The LGA8 parts (XTSDxx) have an extremely sparse datasheet, but the more recent guys (XTSDGxx) specify 100k P/E and 10 year retention. So pretty good from a NAND perspective.
I’m kinda wary about flash cards in everything.
They wear out.
I wish there was an actual truly permanent media that one could produce as an individual maker or small business. Mask ROM seems expensive and unavailable now.
I’ve considered the idea of making a super tiny circuit board of diodes, but the site is just unrealistic for today’s data requirements.
There’s a ludicrous gap in longevity/endurance between a mask ROM and NAND flash. NOR flash is good enough for most cases.
I guess one issue with SD cards is that the erase region size is larger than the typical logical block size of a file system. You want to write a block, an entire erase region of the SD card gets loaded into an internal buffer (where the block gets overwritten), the complete erase region gets erased and then the content of the internal buffer gets written back to NAND.
Haha, just kidding. What really happens is that there is a power supply glitch after the region has been erased and before the buffer has been written back. Even journaling CoW filesystem can’t cope with that — it’s not just one block which got lost but a pretty large region of the card.
I guess if you add a storage capacitor which can keep the card’s controller alive long enough, this problem might be solved.
Cheap Chinese NAND factory reject chips are a different problem, of course.
I think I might like this better than an SD for some scenarios where I do want to keep the memory removable. For example.. a 3d printer controller board. It would be kind of like plugging in a Pololu. That just seems more durable, harder to lose, just more appropriate for the sort of project.
Like Pololu though, it would need to become a standardize pinout, placement and spacing.
Only difference is the micro SD is basically a cob already
Can someone let mw know if this can be used to emulate the initial SD standard (capacity up tp 2 GB)? Got myself a 3D printer that can read only those cards, serial not working, and the tiny supply of such cards as second hand is exhausted by old equipment (usually for updates).
Thanks.
No, it’s SD 2.0 which is when they introduced SDHC (so SD_SPEC is 2).
Thanks.
4Gb (512kB) not 4GB
4Gib
4G is 1000
4Gi is 1024
https://en.wikipedia.org/wiki/Binary_prefix
Good catch. I’ll call it Gbit in case that was autocorrupt and not a purely human typo.

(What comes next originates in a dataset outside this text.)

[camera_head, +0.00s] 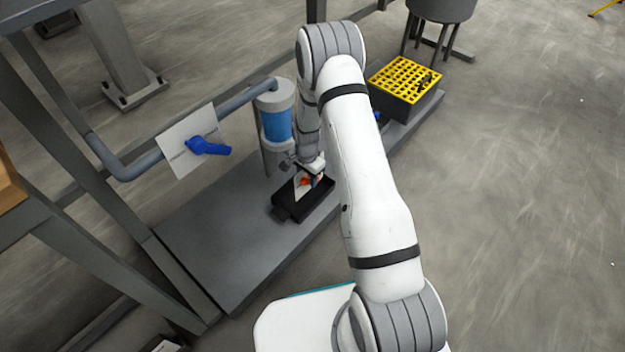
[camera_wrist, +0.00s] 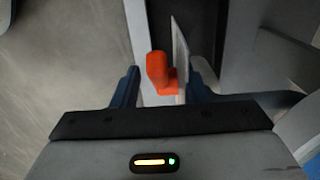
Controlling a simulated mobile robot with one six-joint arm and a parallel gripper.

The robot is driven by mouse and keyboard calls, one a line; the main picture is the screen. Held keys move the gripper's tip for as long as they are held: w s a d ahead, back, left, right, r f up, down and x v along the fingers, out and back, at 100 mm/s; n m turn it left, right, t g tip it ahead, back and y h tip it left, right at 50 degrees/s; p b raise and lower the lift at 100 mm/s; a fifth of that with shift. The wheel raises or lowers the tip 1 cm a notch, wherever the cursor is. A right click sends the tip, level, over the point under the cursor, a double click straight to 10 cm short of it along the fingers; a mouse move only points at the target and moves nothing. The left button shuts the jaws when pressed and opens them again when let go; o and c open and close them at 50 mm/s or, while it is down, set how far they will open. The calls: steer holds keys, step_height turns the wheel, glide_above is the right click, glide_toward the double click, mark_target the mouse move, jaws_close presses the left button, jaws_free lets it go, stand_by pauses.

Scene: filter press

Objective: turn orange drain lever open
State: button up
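The orange drain lever (camera_wrist: 158,72) shows in the wrist view between the two fingers of my gripper (camera_wrist: 165,88), with a gap on each side. A thin pale plate (camera_wrist: 180,60) stands right beside the lever. In the head view the lever (camera_head: 304,181) is a small orange patch above a black tray (camera_head: 285,207), partly hidden by my arm. My gripper (camera_head: 305,168) is at the lever there, its fingers hard to make out. The fingers are apart and do not appear to touch the lever.
A blue-handled valve (camera_head: 208,147) with a white plate sits on the grey pipe at left. A blue and grey cylinder (camera_head: 276,122) stands behind the tray. A yellow-topped crate (camera_head: 403,78) is at the platform's far end. The platform's left part (camera_head: 215,245) is clear.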

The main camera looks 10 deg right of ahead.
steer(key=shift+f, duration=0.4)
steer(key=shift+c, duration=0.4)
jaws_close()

I’m seeing 8Gbit chips on LCSC for about $4.20 in qty 100. I can get a micro SD card and SMD socket for half that price, or less. It does take up a bit more space on the PCB, but I could put any size card in there I want.
I use a 3d printers, laser etc. and have trouble with sd card. I have data on normal usb flash reader but must using sd card. Please make converter (live) for puting usb everywhere I can use sd card, raspberry pi, printers etc.
No.
If someone did the near impossible (impossible to do w decent speed) for you, you couldn’t handle it.
As demonstrated by your inability to handle USB sd card readers.
Hint: Format the card in the printer.
Adafruit’s had something like this in their catalogue for a year or two now. Seems like a neat idea but I haven’t yet found a use-case where it seemed a better fit than an SD card as such.
You just Apple’d the SD card. Good job. /s
This seems kinda silly to me. There are SPI flash chips that are far, far easier to use than an SD card. I’ve done this for FAT file systems full of audio samples being read by FatFs. You set them up at manufacture time with flashrom. Very easy.
Writing is a little harder, but not much.
They don’t make SPI flash anywhere near this large.